━━ EXTRACTED DATA ━━

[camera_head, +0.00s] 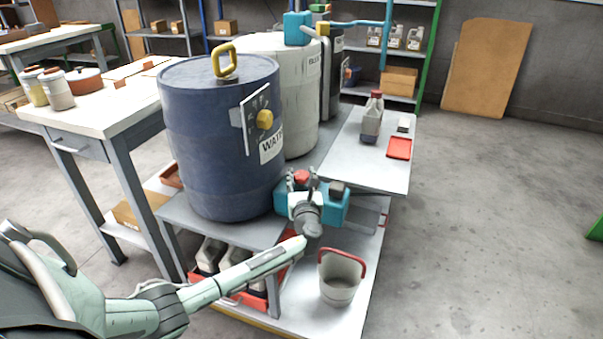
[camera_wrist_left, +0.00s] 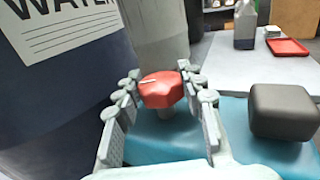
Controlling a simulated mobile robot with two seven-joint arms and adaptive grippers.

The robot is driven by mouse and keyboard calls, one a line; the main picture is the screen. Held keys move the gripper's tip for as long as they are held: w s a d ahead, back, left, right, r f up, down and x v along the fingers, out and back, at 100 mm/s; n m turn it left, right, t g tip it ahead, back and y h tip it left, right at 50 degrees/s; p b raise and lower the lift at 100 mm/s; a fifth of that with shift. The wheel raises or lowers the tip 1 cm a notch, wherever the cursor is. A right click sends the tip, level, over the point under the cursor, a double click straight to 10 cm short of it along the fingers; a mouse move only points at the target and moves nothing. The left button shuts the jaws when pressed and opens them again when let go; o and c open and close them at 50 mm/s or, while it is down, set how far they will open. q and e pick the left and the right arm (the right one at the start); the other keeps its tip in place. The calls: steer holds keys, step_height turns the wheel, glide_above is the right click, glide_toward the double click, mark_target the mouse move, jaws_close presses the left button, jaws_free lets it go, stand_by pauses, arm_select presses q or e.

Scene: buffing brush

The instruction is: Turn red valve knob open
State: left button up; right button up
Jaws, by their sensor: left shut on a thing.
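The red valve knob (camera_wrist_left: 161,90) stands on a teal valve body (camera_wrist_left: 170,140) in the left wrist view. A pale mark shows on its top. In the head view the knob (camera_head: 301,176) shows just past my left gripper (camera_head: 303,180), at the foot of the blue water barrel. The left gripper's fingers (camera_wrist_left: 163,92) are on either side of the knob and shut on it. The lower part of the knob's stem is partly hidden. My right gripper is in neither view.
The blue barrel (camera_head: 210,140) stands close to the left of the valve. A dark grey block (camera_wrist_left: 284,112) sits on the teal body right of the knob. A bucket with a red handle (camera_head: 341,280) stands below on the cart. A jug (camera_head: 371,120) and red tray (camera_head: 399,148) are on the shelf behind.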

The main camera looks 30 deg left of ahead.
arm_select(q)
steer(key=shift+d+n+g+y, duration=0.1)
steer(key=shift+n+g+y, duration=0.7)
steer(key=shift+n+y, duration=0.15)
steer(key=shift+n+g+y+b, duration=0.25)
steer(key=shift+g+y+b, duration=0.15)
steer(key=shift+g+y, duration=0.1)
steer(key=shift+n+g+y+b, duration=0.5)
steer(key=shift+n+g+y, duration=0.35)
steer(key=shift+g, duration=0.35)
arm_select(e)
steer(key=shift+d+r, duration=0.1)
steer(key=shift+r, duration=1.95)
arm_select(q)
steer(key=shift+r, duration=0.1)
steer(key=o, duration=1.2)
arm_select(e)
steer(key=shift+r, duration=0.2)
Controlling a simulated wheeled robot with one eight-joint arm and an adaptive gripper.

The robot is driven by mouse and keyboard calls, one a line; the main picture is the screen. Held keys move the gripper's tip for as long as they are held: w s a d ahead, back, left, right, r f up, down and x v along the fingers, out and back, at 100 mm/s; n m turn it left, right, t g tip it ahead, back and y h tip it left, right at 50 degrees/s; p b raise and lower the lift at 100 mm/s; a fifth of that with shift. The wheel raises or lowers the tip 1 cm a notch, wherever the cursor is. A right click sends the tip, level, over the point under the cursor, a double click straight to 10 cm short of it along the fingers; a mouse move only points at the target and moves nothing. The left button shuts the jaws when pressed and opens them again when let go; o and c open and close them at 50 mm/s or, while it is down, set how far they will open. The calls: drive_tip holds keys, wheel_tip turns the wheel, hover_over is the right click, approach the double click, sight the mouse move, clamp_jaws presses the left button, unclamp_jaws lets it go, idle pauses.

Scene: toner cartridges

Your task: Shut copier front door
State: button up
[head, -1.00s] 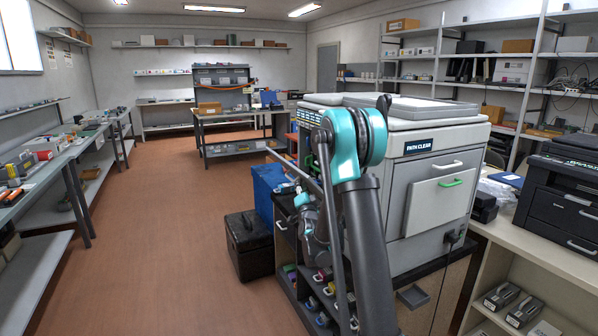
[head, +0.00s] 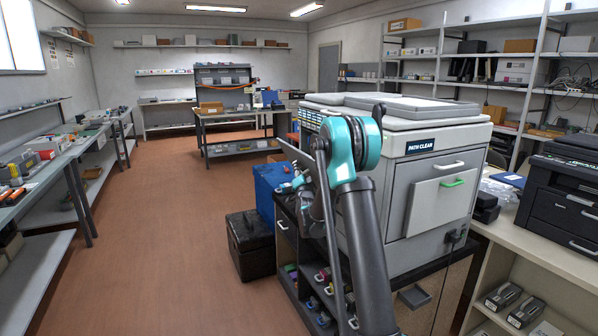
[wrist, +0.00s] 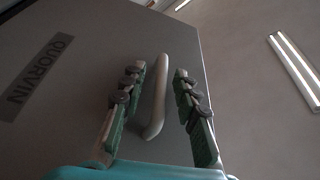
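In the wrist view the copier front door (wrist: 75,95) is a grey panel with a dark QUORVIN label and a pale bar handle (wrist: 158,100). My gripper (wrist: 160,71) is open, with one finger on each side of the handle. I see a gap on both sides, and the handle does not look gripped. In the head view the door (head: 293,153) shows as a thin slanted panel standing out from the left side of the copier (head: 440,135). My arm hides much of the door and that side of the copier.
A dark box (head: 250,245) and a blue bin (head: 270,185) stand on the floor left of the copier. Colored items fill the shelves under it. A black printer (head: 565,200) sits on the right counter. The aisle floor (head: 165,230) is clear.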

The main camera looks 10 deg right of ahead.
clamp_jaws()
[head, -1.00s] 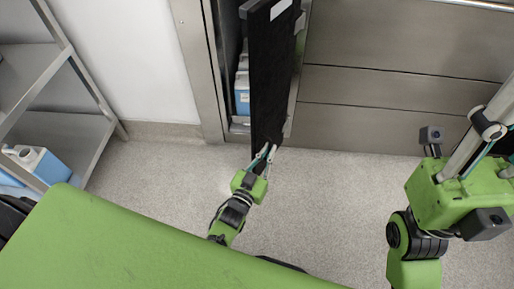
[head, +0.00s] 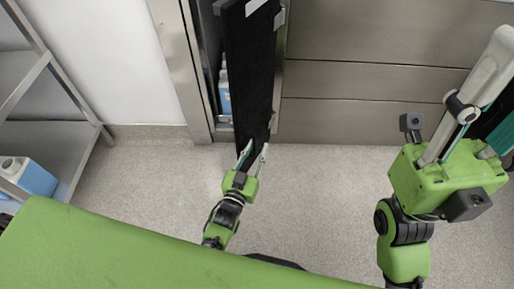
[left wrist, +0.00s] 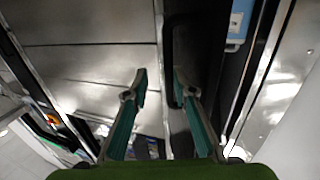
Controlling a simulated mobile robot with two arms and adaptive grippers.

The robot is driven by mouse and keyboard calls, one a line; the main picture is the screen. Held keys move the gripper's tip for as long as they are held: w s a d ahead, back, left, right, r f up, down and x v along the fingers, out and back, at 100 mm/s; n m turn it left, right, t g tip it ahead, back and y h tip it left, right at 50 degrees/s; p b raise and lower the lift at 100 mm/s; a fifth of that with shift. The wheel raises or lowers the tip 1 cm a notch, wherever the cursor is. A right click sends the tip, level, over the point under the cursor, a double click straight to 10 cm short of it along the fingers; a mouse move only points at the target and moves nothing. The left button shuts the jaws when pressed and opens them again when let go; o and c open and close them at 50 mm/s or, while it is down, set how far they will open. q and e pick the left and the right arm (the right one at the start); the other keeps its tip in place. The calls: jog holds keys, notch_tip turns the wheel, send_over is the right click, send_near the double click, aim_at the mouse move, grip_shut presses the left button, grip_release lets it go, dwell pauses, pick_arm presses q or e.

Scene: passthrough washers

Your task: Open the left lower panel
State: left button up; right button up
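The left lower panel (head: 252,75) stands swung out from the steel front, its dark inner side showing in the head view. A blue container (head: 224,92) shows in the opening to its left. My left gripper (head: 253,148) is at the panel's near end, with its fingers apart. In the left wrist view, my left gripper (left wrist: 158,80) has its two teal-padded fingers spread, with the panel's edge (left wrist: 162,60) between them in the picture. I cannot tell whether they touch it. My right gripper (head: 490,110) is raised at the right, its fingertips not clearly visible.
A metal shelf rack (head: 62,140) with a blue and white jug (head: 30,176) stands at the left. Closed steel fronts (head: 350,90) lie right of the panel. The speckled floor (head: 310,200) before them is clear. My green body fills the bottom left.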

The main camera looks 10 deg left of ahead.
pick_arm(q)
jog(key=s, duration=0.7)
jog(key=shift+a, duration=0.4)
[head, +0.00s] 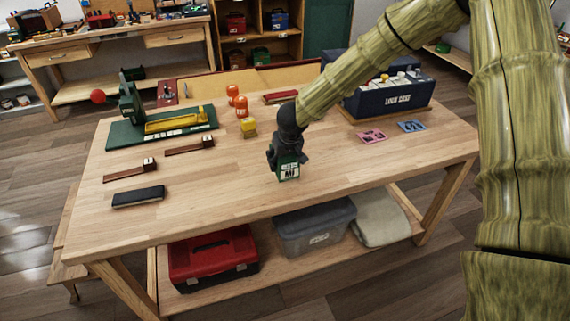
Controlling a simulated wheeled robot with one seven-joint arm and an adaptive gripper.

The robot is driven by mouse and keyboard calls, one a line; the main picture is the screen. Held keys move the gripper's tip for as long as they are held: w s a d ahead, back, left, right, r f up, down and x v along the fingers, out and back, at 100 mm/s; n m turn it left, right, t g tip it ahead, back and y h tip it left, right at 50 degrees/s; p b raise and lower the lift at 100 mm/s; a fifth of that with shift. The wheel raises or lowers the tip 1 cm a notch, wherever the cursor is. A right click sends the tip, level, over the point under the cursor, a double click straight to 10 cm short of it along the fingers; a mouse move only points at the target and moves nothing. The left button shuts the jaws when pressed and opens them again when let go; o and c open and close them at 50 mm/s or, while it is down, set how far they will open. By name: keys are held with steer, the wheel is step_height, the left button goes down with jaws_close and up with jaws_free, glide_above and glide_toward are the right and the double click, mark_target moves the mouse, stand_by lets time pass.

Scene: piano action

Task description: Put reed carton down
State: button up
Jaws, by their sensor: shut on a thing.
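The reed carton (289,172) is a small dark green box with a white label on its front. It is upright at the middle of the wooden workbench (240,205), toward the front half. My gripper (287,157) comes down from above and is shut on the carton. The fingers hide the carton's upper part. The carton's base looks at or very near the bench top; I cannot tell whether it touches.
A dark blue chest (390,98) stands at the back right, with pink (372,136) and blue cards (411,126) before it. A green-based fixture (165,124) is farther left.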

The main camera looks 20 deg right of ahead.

━━━

Gather from the entries above all lines that include the string "simulated".

Controlling a simulated mobile robot with two seven-joint arms and adaptive grippers.
Controlling a simulated wheeled robot with one eight-joint arm and an adaptive gripper.
Controlling a simulated mobile robot with two arms and adaptive grippers.
Controlling a simulated wheeled robot with one seven-joint arm and an adaptive gripper.

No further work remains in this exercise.